## Exercise:
Your task is to copy the material exactly.

----------------------------------------

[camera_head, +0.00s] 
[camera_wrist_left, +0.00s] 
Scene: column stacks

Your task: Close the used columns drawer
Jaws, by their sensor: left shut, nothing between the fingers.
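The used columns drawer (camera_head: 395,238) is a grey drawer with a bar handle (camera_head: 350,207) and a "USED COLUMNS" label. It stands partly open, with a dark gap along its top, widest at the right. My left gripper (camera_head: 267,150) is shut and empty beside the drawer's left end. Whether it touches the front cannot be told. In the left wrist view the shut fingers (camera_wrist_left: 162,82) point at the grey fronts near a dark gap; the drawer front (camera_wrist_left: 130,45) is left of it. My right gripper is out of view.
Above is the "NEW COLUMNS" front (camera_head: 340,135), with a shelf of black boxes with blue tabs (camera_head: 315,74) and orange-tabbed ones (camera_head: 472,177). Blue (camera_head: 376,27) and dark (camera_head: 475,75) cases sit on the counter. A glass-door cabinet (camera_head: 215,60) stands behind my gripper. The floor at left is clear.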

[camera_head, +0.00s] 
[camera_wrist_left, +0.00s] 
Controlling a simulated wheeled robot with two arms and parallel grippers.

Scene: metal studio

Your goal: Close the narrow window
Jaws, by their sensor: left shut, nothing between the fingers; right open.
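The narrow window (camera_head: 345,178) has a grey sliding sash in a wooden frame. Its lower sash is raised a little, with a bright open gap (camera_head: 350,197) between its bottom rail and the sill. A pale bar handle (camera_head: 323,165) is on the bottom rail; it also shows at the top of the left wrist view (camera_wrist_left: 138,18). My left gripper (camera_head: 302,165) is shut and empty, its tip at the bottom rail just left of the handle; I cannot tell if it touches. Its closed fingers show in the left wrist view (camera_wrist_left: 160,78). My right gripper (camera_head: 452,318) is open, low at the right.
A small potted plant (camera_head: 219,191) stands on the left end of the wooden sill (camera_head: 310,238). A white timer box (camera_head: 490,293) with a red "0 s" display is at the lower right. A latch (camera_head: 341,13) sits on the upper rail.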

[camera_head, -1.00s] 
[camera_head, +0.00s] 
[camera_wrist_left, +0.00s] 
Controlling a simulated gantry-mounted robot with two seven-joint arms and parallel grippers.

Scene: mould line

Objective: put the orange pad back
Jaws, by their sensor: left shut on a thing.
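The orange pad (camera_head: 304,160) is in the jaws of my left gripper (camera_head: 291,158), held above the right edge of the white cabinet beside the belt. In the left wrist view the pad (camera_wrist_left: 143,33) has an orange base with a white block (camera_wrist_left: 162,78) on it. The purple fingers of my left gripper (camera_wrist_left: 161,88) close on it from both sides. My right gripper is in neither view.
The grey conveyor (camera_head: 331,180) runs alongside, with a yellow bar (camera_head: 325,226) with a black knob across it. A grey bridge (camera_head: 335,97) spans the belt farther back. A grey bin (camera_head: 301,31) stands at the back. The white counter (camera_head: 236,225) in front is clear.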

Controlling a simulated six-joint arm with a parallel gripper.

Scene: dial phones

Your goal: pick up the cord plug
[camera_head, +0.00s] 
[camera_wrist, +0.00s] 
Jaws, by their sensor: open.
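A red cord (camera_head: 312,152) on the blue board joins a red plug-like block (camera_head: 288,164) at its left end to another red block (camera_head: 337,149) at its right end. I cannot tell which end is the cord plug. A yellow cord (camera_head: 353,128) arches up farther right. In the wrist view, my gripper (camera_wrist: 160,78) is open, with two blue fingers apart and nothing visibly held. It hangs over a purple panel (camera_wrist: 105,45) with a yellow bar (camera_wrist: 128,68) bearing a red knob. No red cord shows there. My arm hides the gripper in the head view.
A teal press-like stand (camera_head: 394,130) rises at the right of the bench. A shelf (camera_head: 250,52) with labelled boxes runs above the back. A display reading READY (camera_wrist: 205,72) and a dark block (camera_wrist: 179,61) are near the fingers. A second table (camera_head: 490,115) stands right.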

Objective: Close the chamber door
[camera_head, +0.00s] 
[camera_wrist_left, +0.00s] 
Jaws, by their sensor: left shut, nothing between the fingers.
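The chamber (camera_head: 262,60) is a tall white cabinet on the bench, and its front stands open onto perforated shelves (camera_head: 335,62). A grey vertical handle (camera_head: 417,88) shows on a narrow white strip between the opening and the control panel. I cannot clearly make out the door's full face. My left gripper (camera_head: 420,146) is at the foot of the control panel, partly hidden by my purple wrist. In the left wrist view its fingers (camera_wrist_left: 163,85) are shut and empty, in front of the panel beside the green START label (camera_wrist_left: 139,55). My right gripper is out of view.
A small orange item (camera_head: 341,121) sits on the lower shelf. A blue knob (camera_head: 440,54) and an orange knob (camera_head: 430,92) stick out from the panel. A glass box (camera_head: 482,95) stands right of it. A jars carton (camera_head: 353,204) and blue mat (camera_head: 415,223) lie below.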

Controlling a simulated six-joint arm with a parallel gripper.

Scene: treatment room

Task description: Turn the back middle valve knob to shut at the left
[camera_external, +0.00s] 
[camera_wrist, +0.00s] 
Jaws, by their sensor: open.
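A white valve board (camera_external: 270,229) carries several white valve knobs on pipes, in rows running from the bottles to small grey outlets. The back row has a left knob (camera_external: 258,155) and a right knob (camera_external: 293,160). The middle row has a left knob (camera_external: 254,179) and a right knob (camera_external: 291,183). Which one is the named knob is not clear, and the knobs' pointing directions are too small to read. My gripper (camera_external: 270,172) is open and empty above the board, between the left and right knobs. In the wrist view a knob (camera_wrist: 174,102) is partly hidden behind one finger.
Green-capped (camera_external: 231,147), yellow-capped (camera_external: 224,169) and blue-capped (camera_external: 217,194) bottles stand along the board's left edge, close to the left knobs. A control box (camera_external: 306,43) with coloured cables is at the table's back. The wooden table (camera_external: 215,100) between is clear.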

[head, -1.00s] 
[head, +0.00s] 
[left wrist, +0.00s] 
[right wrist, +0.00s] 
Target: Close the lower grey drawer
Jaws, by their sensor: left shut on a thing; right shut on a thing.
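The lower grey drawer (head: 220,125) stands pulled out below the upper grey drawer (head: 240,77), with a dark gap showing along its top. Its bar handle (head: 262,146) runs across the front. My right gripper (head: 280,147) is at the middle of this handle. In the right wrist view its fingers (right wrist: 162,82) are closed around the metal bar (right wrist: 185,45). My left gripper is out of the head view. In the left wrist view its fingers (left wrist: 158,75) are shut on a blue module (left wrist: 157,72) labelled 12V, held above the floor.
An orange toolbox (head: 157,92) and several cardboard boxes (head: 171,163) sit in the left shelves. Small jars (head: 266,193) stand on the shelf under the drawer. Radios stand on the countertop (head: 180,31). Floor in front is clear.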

----------------------------------------

## Output of the task:
[camera_head, +0.00s] 
[camera_wrist_left, +0.00s] 
Scene: column stacks

Your task: Close the used columns drawer
Jaws, by their sensor: left shut, nothing between the fingers.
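The used columns drawer (camera_head: 395,238) is a grey drawer with a bar handle (camera_head: 350,207) and a "USED COLUMNS" label. It stands partly open, with a dark gap along its top, widest at the right. My left gripper (camera_head: 267,150) is shut and empty beside the drawer's left end. Whether it touches the front cannot be told. In the left wrist view the shut fingers (camera_wrist_left: 162,82) point at the grey fronts near a dark gap; the drawer front (camera_wrist_left: 130,45) is left of it. My right gripper is out of view.
Above is the "NEW COLUMNS" front (camera_head: 340,135), with a shelf of black boxes with blue tabs (camera_head: 315,74) and orange-tabbed ones (camera_head: 472,177). Blue (camera_head: 376,27) and dark (camera_head: 475,75) cases sit on the counter. A glass-door cabinet (camera_head: 215,60) stands behind my gripper. The floor at left is clear.

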[camera_head, +0.00s] 
[camera_wrist_left, +0.00s] 
Controlling a simulated wheeled robot with two arms and parallel grippers.

Scene: metal studio

Your goal: Close the narrow window
Jaws, by their sensor: left shut, nothing between the fingers; right open.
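The narrow window (camera_head: 345,178) has a grey sliding sash in a wooden frame. Its lower sash is raised a little, with a bright open gap (camera_head: 350,197) between its bottom rail and the sill. A pale bar handle (camera_head: 323,165) is on the bottom rail; it also shows at the top of the left wrist view (camera_wrist_left: 138,18). My left gripper (camera_head: 302,165) is shut and empty, its tip at the bottom rail just left of the handle; I cannot tell if it touches. Its closed fingers show in the left wrist view (camera_wrist_left: 160,78). My right gripper (camera_head: 452,318) is open, low at the right.
A small potted plant (camera_head: 219,191) stands on the left end of the wooden sill (camera_head: 310,238). A white timer box (camera_head: 490,293) with a red "0 s" display is at the lower right. A latch (camera_head: 341,13) sits on the upper rail.

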[camera_head, -1.00s] 
[camera_head, +0.00s] 
[camera_wrist_left, +0.00s] 
Controlling a simulated gantry-mounted robot with two seven-joint arms and parallel grippers.

Scene: mould line

Objective: put the orange pad back
Jaws, by their sensor: left shut on a thing.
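The orange pad (camera_head: 304,160) is in the jaws of my left gripper (camera_head: 291,158), held above the right edge of the white cabinet beside the belt. In the left wrist view the pad (camera_wrist_left: 143,33) has an orange base with a white block (camera_wrist_left: 162,78) on it. The purple fingers of my left gripper (camera_wrist_left: 161,88) close on it from both sides. My right gripper is in neither view.
The grey conveyor (camera_head: 331,180) runs alongside, with a yellow bar (camera_head: 325,226) with a black knob across it. A grey bridge (camera_head: 335,97) spans the belt farther back. A grey bin (camera_head: 301,31) stands at the back. The white counter (camera_head: 236,225) in front is clear.

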Controlling a simulated six-joint arm with a parallel gripper.

Scene: dial phones

Your goal: pick up the cord plug
[camera_head, +0.00s] 
[camera_wrist, +0.00s] 
Jaws, by their sensor: open.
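A red cord (camera_head: 312,152) on the blue board joins a red plug-like block (camera_head: 288,164) at its left end to another red block (camera_head: 337,149) at its right end. I cannot tell which end is the cord plug. A yellow cord (camera_head: 353,128) arches up farther right. In the wrist view, my gripper (camera_wrist: 160,78) is open, with two blue fingers apart and nothing visibly held. It hangs over a purple panel (camera_wrist: 105,45) with a yellow bar (camera_wrist: 128,68) bearing a red knob. No red cord shows there. My arm hides the gripper in the head view.
A teal press-like stand (camera_head: 394,130) rises at the right of the bench. A shelf (camera_head: 250,52) with labelled boxes runs above the back. A display reading READY (camera_wrist: 205,72) and a dark block (camera_wrist: 179,61) are near the fingers. A second table (camera_head: 490,115) stands right.

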Objective: Close the chamber door
[camera_head, +0.00s] 
[camera_wrist_left, +0.00s] 
Jaws, by their sensor: left shut, nothing between the fingers.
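The chamber (camera_head: 262,60) is a tall white cabinet on the bench, and its front stands open onto perforated shelves (camera_head: 335,62). A grey vertical handle (camera_head: 417,88) shows on a narrow white strip between the opening and the control panel. I cannot clearly make out the door's full face. My left gripper (camera_head: 420,146) is at the foot of the control panel, partly hidden by my purple wrist. In the left wrist view its fingers (camera_wrist_left: 163,85) are shut and empty, in front of the panel beside the green START label (camera_wrist_left: 139,55). My right gripper is out of view.
A small orange item (camera_head: 341,121) sits on the lower shelf. A blue knob (camera_head: 440,54) and an orange knob (camera_head: 430,92) stick out from the panel. A glass box (camera_head: 482,95) stands right of it. A jars carton (camera_head: 353,204) and blue mat (camera_head: 415,223) lie below.

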Controlling a simulated six-joint arm with a parallel gripper.

Scene: treatment room

Task description: Turn the back middle valve knob to shut at the left
[camera_external, +0.00s] 
[camera_wrist, +0.00s] 
Jaws, by their sensor: open.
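A white valve board (camera_external: 270,229) carries several white valve knobs on pipes, in rows running from the bottles to small grey outlets. The back row has a left knob (camera_external: 258,155) and a right knob (camera_external: 293,160). The middle row has a left knob (camera_external: 254,179) and a right knob (camera_external: 291,183). Which one is the named knob is not clear, and the knobs' pointing directions are too small to read. My gripper (camera_external: 270,172) is open and empty above the board, between the left and right knobs. In the wrist view a knob (camera_wrist: 174,102) is partly hidden behind one finger.
Green-capped (camera_external: 231,147), yellow-capped (camera_external: 224,169) and blue-capped (camera_external: 217,194) bottles stand along the board's left edge, close to the left knobs. A control box (camera_external: 306,43) with coloured cables is at the table's back. The wooden table (camera_external: 215,100) between is clear.

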[head, -1.00s] 
[head, +0.00s] 
[left wrist, +0.00s] 
[right wrist, +0.00s] 
Target: Close the lower grey drawer
Jaws, by their sensor: left shut on a thing; right shut on a thing.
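The lower grey drawer (head: 220,125) stands pulled out below the upper grey drawer (head: 240,77), with a dark gap showing along its top. Its bar handle (head: 262,146) runs across the front. My right gripper (head: 280,147) is at the middle of this handle. In the right wrist view its fingers (right wrist: 162,82) are closed around the metal bar (right wrist: 185,45). My left gripper is out of the head view. In the left wrist view its fingers (left wrist: 158,75) are shut on a blue module (left wrist: 157,72) labelled 12V, held above the floor.
An orange toolbox (head: 157,92) and several cardboard boxes (head: 171,163) sit in the left shelves. Small jars (head: 266,193) stand on the shelf under the drawer. Radios stand on the countertop (head: 180,31). Floor in front is clear.

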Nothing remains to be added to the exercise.